- _Task brief_: Pictures excluded, reproduce exactly the lines below from the one with "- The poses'" through the one with "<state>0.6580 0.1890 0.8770", both included.

▼▼▼

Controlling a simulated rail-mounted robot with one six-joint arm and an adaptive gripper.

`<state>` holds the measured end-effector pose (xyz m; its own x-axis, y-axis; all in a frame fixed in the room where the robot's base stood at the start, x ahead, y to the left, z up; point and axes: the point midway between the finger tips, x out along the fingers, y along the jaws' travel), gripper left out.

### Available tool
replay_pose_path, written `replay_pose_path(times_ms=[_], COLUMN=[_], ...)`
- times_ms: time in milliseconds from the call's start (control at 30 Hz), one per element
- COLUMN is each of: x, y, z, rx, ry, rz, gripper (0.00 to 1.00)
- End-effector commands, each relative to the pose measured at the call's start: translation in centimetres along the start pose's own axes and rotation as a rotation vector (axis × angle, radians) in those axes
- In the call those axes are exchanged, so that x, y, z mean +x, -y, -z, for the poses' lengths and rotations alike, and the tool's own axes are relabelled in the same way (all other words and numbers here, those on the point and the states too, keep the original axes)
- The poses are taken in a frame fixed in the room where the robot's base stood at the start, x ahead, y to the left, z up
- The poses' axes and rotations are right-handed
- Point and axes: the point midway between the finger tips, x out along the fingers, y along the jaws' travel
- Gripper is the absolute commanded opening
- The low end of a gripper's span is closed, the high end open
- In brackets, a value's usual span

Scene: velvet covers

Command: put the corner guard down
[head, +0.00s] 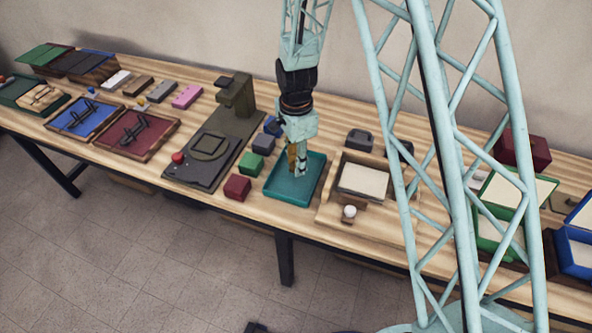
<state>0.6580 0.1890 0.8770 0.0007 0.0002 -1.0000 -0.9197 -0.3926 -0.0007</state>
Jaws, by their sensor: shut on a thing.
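My gripper (299,172) points down over the teal tray (285,192), right of the middle of the table. It is shut on a small brownish-gold piece (292,158), which looks to be the corner guard. The piece shows at the left side of the fingers, and part of it is hidden by them. I cannot tell whether it touches the tray floor. The rest of the tray floor that I can see is bare.
A dark press-like machine (236,97) is farther left. A wooden holder with a cream pad (362,181) stands close right. My lattice arm hides part of the right side.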

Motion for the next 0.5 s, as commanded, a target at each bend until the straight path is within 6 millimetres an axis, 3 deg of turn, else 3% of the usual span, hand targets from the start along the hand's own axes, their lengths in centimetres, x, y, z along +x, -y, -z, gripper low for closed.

▲▲▲

- _Result_:
- The poses' axes and rotations are right-handed
- Point and axes: the point midway between the finger tips, x out along the fingers, y along the jaws' travel
- Gripper is the absolute commanded opening
- The low end of a gripper's span is closed, the high end open
- In brackets, a value's usual span

Scene: velvet covers

Command: put the corner guard down
[head, +0.00s] 
<state>0.6580 0.1890 0.8770 0.0007 0.0002 -1.0000 -0.9197 -0.3926 -0.0007</state>

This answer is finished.